■ **EXERCISE OBJECTIVE**
Find how many lines contain the word "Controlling" and state that number alone.

■ **Recorded robot tool calls**
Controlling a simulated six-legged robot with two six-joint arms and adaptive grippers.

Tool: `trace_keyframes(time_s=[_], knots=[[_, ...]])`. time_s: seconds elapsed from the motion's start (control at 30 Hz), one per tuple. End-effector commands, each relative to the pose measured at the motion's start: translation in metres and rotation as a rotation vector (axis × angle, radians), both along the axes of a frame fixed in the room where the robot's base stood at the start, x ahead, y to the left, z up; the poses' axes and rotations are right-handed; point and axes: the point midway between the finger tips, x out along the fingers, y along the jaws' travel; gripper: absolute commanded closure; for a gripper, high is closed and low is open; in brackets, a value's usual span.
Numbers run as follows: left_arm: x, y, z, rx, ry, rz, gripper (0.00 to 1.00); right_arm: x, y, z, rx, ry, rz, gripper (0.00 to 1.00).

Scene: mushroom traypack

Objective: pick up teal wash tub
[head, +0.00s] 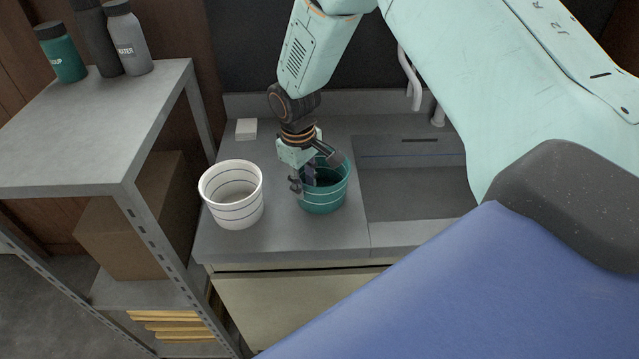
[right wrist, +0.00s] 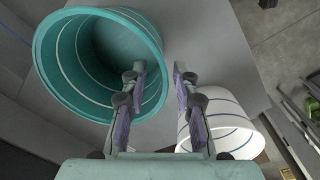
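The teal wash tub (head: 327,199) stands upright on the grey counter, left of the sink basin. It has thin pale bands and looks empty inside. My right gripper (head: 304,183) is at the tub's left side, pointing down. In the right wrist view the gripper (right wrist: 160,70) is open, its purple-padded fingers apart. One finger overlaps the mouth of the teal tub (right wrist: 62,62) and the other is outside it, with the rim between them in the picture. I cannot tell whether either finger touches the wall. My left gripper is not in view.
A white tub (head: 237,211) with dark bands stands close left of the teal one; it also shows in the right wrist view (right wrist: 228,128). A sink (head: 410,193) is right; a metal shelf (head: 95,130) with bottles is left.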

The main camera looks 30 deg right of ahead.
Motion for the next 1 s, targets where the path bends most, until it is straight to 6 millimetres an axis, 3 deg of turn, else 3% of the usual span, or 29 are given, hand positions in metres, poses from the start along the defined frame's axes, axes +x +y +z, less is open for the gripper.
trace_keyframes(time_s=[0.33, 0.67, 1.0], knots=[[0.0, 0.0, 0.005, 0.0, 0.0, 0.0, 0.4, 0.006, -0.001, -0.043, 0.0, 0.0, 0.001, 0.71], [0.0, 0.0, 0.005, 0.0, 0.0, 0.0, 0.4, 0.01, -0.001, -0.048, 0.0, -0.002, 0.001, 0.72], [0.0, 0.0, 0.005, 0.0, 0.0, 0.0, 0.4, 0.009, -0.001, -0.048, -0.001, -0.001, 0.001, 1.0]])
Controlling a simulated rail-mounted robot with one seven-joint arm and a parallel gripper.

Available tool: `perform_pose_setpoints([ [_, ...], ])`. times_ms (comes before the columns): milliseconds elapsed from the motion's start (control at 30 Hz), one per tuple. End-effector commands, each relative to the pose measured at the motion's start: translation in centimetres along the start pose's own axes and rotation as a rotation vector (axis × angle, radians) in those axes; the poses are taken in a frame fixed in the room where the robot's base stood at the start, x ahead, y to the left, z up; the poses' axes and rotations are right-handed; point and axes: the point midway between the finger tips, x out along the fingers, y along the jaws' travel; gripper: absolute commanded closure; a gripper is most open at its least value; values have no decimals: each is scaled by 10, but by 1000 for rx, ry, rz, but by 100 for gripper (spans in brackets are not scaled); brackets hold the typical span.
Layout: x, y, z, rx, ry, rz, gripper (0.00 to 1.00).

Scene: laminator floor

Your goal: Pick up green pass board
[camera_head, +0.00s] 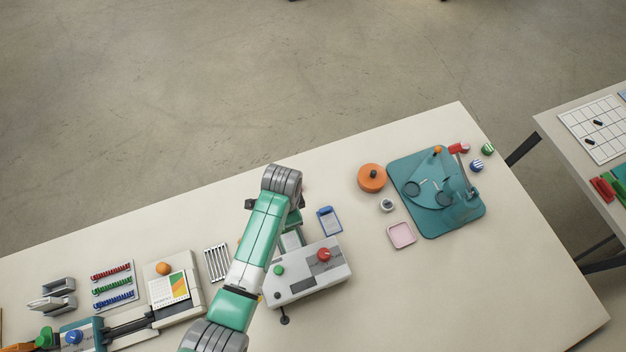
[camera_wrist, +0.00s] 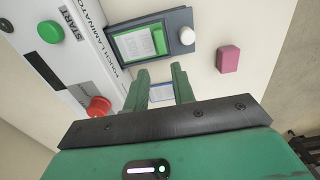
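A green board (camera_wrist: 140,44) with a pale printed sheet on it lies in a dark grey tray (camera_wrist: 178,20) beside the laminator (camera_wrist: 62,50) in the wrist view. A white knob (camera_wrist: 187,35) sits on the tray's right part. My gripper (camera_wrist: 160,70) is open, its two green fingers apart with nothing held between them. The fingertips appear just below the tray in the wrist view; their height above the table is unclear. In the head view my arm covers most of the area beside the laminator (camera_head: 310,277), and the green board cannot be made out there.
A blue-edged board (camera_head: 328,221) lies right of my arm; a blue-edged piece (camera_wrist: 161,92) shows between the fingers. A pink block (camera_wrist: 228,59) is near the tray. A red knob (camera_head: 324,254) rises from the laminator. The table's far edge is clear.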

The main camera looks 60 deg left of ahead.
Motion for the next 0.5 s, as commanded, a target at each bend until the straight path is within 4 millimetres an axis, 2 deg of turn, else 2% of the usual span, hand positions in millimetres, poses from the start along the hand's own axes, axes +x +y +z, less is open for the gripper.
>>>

--

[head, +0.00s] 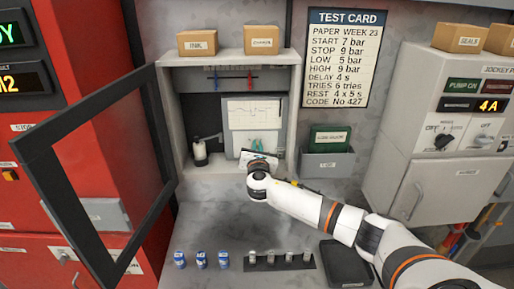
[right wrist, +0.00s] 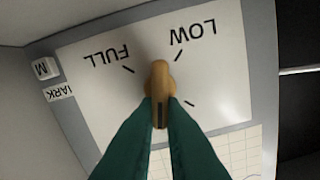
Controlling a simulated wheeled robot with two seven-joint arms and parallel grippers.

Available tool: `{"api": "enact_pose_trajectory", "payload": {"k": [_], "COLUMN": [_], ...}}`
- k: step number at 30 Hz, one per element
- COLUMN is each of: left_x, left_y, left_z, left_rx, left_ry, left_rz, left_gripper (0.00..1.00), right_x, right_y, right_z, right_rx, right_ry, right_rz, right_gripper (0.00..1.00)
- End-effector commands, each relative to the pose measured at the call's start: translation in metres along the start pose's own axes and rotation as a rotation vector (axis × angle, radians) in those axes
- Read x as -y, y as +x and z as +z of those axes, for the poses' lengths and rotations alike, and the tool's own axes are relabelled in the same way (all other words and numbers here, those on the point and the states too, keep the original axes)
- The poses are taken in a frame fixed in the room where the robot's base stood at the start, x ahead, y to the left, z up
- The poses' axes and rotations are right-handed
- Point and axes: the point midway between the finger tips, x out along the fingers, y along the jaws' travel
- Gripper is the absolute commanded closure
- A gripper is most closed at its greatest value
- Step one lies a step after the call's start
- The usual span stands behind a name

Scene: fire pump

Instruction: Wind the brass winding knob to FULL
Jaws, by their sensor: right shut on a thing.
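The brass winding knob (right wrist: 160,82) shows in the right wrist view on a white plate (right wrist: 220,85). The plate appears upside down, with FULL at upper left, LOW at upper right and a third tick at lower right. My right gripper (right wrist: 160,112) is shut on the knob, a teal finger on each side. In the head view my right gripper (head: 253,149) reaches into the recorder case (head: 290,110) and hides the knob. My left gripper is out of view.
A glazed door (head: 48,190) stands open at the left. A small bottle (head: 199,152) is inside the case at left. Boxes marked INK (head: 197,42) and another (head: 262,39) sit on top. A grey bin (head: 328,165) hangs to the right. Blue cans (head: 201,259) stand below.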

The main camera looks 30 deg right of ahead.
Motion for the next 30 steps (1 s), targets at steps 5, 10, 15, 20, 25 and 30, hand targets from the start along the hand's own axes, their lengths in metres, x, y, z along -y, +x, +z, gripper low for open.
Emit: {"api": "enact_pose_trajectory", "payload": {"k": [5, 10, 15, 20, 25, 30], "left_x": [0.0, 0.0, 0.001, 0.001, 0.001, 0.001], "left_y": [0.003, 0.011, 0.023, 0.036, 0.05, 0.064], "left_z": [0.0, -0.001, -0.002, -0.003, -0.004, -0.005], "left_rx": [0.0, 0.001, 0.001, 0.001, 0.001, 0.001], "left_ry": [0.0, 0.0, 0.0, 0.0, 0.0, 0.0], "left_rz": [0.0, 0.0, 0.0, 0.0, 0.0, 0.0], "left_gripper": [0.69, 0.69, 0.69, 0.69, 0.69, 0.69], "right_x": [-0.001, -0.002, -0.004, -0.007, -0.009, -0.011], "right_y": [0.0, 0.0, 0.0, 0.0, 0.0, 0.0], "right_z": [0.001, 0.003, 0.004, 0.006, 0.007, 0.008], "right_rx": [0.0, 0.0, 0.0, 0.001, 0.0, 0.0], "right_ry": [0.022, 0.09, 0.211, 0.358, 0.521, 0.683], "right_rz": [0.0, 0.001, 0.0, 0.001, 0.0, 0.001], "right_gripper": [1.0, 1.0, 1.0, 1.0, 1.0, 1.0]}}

---

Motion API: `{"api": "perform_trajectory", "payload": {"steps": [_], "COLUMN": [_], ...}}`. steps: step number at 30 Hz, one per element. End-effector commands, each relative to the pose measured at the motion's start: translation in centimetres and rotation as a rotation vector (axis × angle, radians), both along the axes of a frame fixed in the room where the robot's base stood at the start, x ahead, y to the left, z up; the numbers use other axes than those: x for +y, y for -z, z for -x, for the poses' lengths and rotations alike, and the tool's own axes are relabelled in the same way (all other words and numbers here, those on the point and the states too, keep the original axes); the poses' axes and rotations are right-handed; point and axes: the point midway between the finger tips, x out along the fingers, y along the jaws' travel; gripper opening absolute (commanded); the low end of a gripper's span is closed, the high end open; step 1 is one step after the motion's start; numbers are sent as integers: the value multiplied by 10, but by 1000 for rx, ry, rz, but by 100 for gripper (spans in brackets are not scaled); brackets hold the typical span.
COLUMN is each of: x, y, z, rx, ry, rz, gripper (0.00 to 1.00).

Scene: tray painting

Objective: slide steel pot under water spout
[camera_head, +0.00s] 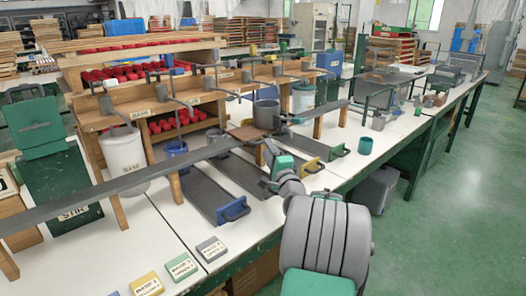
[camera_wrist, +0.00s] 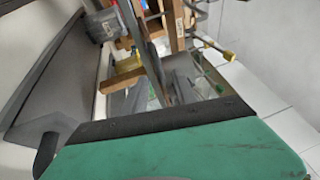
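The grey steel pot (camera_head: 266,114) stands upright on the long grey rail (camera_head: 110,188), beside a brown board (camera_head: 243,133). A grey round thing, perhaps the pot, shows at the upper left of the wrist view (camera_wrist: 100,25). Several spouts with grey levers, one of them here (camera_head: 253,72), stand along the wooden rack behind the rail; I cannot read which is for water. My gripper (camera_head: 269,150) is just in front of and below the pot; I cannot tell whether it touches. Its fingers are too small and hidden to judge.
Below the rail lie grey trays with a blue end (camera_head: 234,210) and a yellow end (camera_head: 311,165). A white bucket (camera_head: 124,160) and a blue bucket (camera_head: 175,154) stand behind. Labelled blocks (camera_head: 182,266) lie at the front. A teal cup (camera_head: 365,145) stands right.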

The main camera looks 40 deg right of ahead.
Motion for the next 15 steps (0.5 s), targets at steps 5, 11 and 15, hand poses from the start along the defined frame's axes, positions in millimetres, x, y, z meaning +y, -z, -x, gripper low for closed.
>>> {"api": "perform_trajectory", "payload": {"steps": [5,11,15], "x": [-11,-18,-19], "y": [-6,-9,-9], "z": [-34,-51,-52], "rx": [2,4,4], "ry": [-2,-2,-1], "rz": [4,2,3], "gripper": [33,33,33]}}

■ **RIGHT ANSWER**
3